In the material below, find every line with "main" and pull it out.

-- START OF Data --

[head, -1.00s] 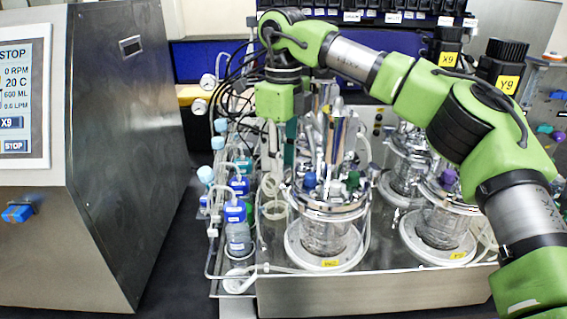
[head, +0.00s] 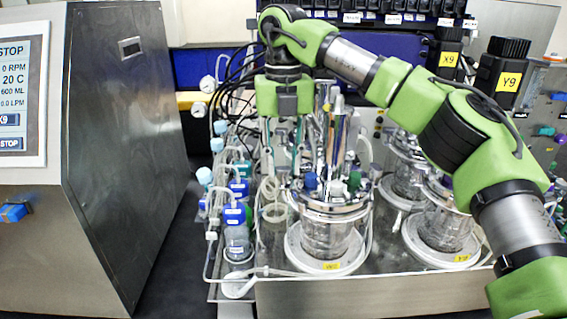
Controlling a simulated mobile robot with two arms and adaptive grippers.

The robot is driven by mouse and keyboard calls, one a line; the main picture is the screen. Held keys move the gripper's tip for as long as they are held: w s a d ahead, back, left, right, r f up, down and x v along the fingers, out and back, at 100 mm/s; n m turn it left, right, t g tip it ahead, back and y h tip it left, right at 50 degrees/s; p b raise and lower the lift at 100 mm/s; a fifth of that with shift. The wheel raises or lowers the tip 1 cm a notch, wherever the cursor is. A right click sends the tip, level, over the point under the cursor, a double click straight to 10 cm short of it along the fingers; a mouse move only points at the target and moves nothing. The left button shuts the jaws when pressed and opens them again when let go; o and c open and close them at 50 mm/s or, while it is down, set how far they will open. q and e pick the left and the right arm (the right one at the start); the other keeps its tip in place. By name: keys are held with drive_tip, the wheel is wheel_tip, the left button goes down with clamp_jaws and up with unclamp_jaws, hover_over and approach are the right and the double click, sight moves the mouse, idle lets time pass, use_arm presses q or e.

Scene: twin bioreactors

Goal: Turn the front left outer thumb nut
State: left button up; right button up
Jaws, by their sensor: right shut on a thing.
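The front left bioreactor (head: 327,238) is a glass vessel with a shiny metal head plate (head: 335,208), standing on a white ring. Several ports and small coloured caps rise from the plate. My right gripper (head: 284,165) points straight down at the left side of this head plate, its green body above and its slim fingers below. It is shut on the small outer thumb nut at the plate's left edge. The nut itself is too small and too covered by the fingers to make out. My left gripper is not in view.
Blue-capped bottles (head: 237,232) with tubing stand close to the left. A steel control cabinet (head: 125,150) with a screen fills the far left. Other vessels (head: 440,222) stand to the right and behind. Black motors marked X9 and Y9 (head: 501,75) stand at the back right.

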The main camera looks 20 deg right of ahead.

-- END OF Data --

__Answer to the exercise__.
The robot is driven by mouse and keyboard calls, one a line; the main picture is the screen. Held keys move the gripper's tip for as long as they are held: w s a d ahead, back, left, right, r f up, down and x v along the fingers, out and back, at 100 mm/s; n m turn it left, right, t g tip it ahead, back and y h tip it left, right at 50 degrees/s; p b raise and lower the lift at 100 mm/s; a fifth of that with shift. The wheel raises or lowers the tip 1 cm a notch, wherever the cursor is. A right click sends the tip, level, over the point under the cursor, a double click straight to 10 cm short of it along the fingers; a mouse move only points at the target and moves nothing. The left button shuts the jaws when pressed and opens them again when let go; o and c open and close them at 50 mm/s or, while it is down, set how far they will open. q and e pick the left and the right arm (the right one at the start); the other keeps its tip in place. By name: keys are held with drive_tip, the wheel is wheel_tip, the left button goes down with clamp_jaws and up with unclamp_jaws, hover_over and approach are the right and the double click, sight moves the mouse, idle lets time pass, use_arm presses q or e.
The main camera looks 20 deg right of ahead.

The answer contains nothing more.